The EAS promotes peace through dialogue between ASEAN, the United States, China, Japan, India, Australia and others, in an environment made more conducive by the stabilising presence of US power.
The great challenge, of course, it to maintain that stability while China's power continues to increase relative to that of the United States.
During the Government's consultations with Australians for the Foreign Policy White Paper, one participant said Asian business colleagues were increasingly asking, 'whose side are you on?'
They meant, ultimately, will you side with the United States or China.
The correct answer, of course, is "Australia". We're on Australia's side. We will pursue our national interests with the United States and with China.
That said, as Dennis Richardson has reminded us, Australia's relationship with China and the United States can be summarised simply: "friends with both, ally with one."

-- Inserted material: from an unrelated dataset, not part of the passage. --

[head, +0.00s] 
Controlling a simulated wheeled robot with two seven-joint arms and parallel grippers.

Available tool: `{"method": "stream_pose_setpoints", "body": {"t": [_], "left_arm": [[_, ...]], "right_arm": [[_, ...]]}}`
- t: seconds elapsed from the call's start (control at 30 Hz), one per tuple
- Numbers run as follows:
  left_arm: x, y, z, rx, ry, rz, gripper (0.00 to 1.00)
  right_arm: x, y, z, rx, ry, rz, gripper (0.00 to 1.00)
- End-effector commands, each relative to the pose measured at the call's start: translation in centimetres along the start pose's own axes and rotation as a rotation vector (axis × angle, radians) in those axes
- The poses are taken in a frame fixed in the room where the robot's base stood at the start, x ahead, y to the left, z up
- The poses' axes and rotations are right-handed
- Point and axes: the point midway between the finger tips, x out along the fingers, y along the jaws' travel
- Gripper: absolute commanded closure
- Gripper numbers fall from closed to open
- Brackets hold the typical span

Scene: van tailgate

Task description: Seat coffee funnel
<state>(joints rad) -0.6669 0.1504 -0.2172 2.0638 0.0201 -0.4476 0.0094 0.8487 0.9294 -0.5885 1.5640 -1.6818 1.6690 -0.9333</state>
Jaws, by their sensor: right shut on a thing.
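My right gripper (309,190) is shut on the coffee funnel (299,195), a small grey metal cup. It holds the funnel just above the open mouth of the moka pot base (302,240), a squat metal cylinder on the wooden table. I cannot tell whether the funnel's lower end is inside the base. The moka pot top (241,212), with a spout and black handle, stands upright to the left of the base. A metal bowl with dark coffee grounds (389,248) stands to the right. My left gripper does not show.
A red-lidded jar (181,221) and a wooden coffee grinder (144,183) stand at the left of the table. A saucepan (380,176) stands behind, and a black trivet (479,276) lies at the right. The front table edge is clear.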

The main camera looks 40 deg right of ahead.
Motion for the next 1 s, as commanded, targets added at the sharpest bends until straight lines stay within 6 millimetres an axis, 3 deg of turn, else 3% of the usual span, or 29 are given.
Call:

Our alliance with the United States enhances our power, and aligns with our values.
In New York earlier this month, Prime Minister Turnbull said that Australia, like the United States
"defines its national identity, not by race or religion or ethnicity as so many others do, but by a commitment to shared political values, as timeless as they are inclusive – freedom, democracy and the rule of law".
The stability and prosperity, the quality of life we enjoy within Australia rests, to a great extent, on these political values.
And on this basis, Australia has real influence in the world.
As Shannon's book shows, diplomacy is not about taking sides, it's about pursuing the full range of our national interests.
We will continue to forge our own path in Asia and beyond. We will continue to build shared expectations of the kind of region we all want and can in fact achieve.
Australia's success will depend, in large part, on the quality of our thinking; on informed, tested and proven ideas about power transition in our region – and, of course, on the quality of diplomacy.
Thank you, Shannon, and all with whom you have worked, for this fine contribution to that effort.